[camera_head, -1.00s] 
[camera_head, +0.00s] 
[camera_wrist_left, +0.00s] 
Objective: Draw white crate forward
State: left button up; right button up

============

» **Problem requirements**
Each line of the material should be duplicated exactly, please.

» **Answer to the exercise**
[camera_head, -1.00s] 
[camera_head, +0.00s] 
[camera_wrist_left, +0.00s] 
Objective: Draw white crate forward
State: left button up; right button up

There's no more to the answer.